═══ Record excerpts
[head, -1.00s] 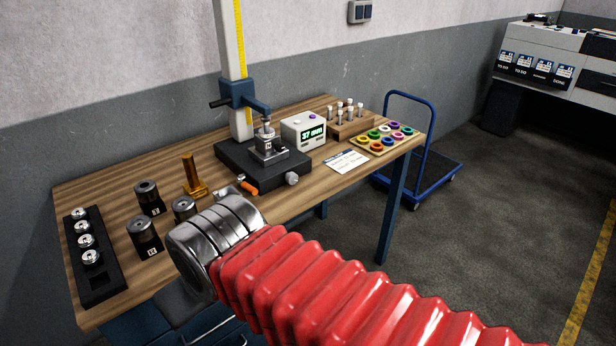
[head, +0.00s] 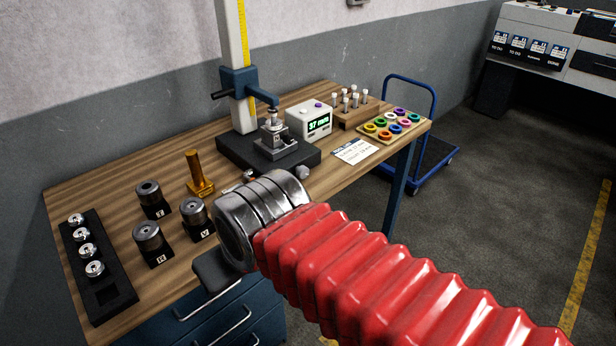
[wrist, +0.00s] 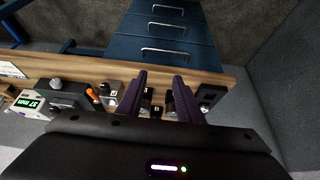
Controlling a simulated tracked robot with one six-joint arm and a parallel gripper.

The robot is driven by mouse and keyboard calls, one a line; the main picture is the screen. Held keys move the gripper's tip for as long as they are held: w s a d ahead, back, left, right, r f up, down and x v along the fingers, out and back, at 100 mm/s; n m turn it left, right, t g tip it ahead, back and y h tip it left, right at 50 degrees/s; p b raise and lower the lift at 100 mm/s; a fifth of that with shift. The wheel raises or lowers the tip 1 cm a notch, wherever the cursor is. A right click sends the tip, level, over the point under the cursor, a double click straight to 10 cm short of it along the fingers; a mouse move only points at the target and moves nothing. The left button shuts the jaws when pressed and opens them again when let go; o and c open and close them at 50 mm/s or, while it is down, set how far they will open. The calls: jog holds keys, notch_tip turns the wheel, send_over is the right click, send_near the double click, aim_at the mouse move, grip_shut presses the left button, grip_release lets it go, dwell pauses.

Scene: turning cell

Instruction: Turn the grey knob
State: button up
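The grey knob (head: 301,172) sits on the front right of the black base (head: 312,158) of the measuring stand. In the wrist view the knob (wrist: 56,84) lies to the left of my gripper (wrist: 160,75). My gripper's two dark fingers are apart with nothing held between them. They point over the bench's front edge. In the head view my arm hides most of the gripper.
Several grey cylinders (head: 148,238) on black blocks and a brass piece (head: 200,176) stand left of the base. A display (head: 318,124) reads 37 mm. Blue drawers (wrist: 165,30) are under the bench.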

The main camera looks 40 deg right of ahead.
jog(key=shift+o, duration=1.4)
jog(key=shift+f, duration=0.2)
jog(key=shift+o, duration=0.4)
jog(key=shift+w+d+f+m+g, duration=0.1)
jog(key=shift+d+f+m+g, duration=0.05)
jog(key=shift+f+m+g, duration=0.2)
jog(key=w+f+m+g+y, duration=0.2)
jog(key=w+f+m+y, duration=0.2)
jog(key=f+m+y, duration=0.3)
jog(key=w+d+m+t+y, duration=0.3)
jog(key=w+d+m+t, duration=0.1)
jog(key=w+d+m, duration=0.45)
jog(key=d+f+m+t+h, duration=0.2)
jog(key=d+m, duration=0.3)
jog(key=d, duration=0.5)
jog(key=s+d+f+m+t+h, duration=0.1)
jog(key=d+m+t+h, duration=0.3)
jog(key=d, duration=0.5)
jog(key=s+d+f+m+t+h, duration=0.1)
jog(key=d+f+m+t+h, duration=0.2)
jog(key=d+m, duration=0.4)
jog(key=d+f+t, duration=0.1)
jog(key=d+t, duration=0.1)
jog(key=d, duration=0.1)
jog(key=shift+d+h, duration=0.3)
══════
═══ Record excerpts
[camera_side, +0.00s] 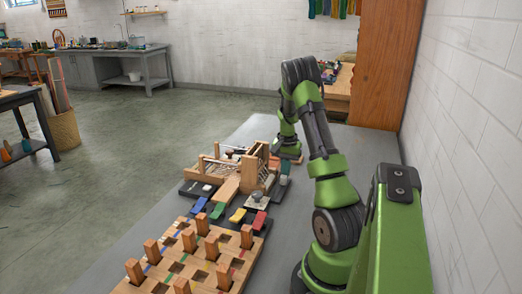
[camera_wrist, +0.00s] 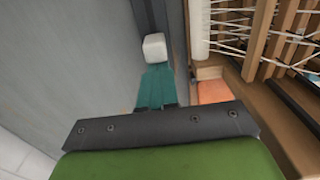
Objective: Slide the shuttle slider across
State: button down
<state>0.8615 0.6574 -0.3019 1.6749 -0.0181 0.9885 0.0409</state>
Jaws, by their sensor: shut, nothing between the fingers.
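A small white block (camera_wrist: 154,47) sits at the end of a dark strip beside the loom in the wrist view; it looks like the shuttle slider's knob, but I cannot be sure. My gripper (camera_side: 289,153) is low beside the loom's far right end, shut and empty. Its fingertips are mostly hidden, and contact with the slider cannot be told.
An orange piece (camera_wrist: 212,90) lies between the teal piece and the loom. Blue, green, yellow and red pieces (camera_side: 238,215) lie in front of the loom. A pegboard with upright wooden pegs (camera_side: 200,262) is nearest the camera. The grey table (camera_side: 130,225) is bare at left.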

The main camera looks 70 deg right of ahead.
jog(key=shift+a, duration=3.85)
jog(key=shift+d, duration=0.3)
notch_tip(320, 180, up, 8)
══════
═══ Record excerpts
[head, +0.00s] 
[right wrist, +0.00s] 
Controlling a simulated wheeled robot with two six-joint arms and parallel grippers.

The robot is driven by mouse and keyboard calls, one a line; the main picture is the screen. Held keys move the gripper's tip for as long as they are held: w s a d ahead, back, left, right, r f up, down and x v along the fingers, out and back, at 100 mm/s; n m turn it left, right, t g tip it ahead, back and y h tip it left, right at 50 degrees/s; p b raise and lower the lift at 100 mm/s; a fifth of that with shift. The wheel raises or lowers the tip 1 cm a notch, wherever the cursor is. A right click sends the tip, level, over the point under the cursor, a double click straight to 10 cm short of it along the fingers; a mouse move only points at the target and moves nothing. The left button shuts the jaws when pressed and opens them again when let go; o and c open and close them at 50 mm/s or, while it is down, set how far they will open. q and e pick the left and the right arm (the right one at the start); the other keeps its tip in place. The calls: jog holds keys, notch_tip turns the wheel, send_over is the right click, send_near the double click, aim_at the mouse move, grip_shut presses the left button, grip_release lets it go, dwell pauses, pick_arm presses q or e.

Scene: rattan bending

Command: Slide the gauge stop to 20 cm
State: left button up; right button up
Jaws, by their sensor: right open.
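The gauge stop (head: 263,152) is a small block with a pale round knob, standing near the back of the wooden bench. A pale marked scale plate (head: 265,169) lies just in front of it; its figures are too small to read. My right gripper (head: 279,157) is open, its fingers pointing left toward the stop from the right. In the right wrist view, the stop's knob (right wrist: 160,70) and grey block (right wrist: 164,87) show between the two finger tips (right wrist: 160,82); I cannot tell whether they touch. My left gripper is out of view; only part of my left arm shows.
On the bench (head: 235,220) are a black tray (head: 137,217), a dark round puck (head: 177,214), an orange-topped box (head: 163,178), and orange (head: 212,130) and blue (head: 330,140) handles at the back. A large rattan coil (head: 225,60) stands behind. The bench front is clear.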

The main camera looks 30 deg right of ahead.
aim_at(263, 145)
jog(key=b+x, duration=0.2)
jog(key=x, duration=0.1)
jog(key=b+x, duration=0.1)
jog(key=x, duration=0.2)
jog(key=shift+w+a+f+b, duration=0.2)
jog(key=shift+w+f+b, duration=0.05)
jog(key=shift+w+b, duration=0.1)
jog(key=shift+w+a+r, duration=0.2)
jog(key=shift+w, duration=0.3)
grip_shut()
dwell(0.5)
══════
◆ **Given request**
In the records above, find the lines containing "parallel" and copy them.

◆ **The completed task**
Controlling a simulated tracked robot with one six-joint arm and a parallel gripper.
Controlling a simulated wheeled robot with two six-joint arms and parallel grippers.

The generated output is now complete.